Il cardinale Pierbattista Pizzaballa, patriarca di Gerusalemme dei Latini ripercorre con «L’Osservatore Romano» questo tempo di guerra iniziato esattamente un mese fa. «Quella mattina — ricorda il patriarca — ero a casa di mia madre, a Bergamo. Era passata appena una settimana dal Concistoro nel quale Papa Francesco mi aveva voluto cardinale. La settimana era trascorsa in celebrazioni e festeggiamenti in Italia, nulla poteva farmi presagire quanto di orribile sarebbe poi accaduto qualche giorno dopo. Quel sabato avevo in programma un incontro con la municipalità al mattino e una messa in cattedrale al pomeriggio. Mentre ero a casa mi arriva una telefonata da qui, da Gerusalemme, di uno dei miei collaboratori del Patriarcato, che mi chiede: “Che dice? Dobbiamo fare un comunicato?”. Io casco dalle nuvole e rispondo “Comunicato di che?”. “Eminenza non sa nulla? Guardi che qui la situazione è orribile”. Lì per lì ho pensato che si trattasse di uno dei soliti attacchi missilistici a cui la frontiera con Gaza ci ha ormai abituato da anni. E poi con gli impegni pubblici a cui stavo partecipando non mi sembrava il caso di guardare sempre al telefono per aggiornarmi. Così è dovuta arrivare la sera perché cominciassi a rendermi conto della gravità della situazione. Vedendo l’orrore di quelle immagini che arrivavano non ho avuto esitazione a cercare subito un modo per rientrare qui a Gerusalemme. Non c’erano voli, quindi ho dovuto aspettare due giorni per volare su Amman e poi raggiungere Gerusalemme rocambolescamente in macchina. Dico rocambolescamente perché il confine tra Giordania e Israele era chiuso, ed ho dovuto richiedere un permesso speciale».
E finalmente è tornato a Gerusalemme.
Sì, solo quando sono arrivato qui ho cominciato a prendere coscienza di quanto stava succedendo; delle stragi orribili di civili, della guerra dichiarata in risposta, delle sirene che suonavano l’allarme, delle esplosioni in lontananza. Non era facile capire ed ascoltare perché ciascuno parlava solo delle sue cose, dei suoi drammi.
L’ultima volta che ci eravamo parlati qui a Gerusalemme a fine settembre prima che lei, eminenza, partisse per Roma, ci aveva fatto partecipi della sua preoccupazione per l’escalation di violenze ed omicidi che si registravano nella West Bank e qui a Gerusalemme, ma nulla faceva immaginare un esito di questo tipo. Anche per lei gli eventi del 7 ottobre erano assolutamente imprevedibili?

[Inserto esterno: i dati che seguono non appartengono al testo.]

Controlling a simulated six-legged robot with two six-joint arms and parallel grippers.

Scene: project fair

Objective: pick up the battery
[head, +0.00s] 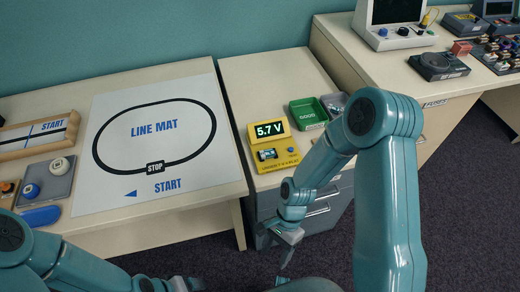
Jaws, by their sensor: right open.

Sì, «L’Osservatore Romano» ha riferito più volte negli ultimi mesi il mio allarme per una situazione che andava degenerando di giorno in giorno. E non escludevo che il conflitto potesse diventare ancora più complesso e più cruento, ma non immaginavo certo una cosa simile.
Anche il parroco di Gaza non aveva colto alcun segnale?
No. Anche lui era venuto a Roma. Se avesse avuto anche un minimo sospetto me ne avrebbe parlato.
Quindi una volta arrivato a Gerusalemme i primi giorni sono stati difficili.
Sì, perché oltre ad ascoltare e cercare di capire, c’era un’infinità di cose pratiche da fare, accertarsi della sicurezza delle nostre comunità, e ovviamente dei cristiani di Gaza, come potevamo aiutarli. E poi anche il bisogno della comunità israeliana che lamentava: “Ma nessuno parla di noi, siamo terribilmente feriti anche noi”. Insomma una gran confusione nella quale era difficile districarsi accogliendo le istanze di tutti. Tutti mi chiedevano un orecchio e una parola. Con la grande difficoltà a far capire che essere per la pace non significa essere neutrali, come dice Papa Francesco: non equidistanti ma equivicini. Ma in questi momenti di dolore e di rabbia non tutti lo capiscono.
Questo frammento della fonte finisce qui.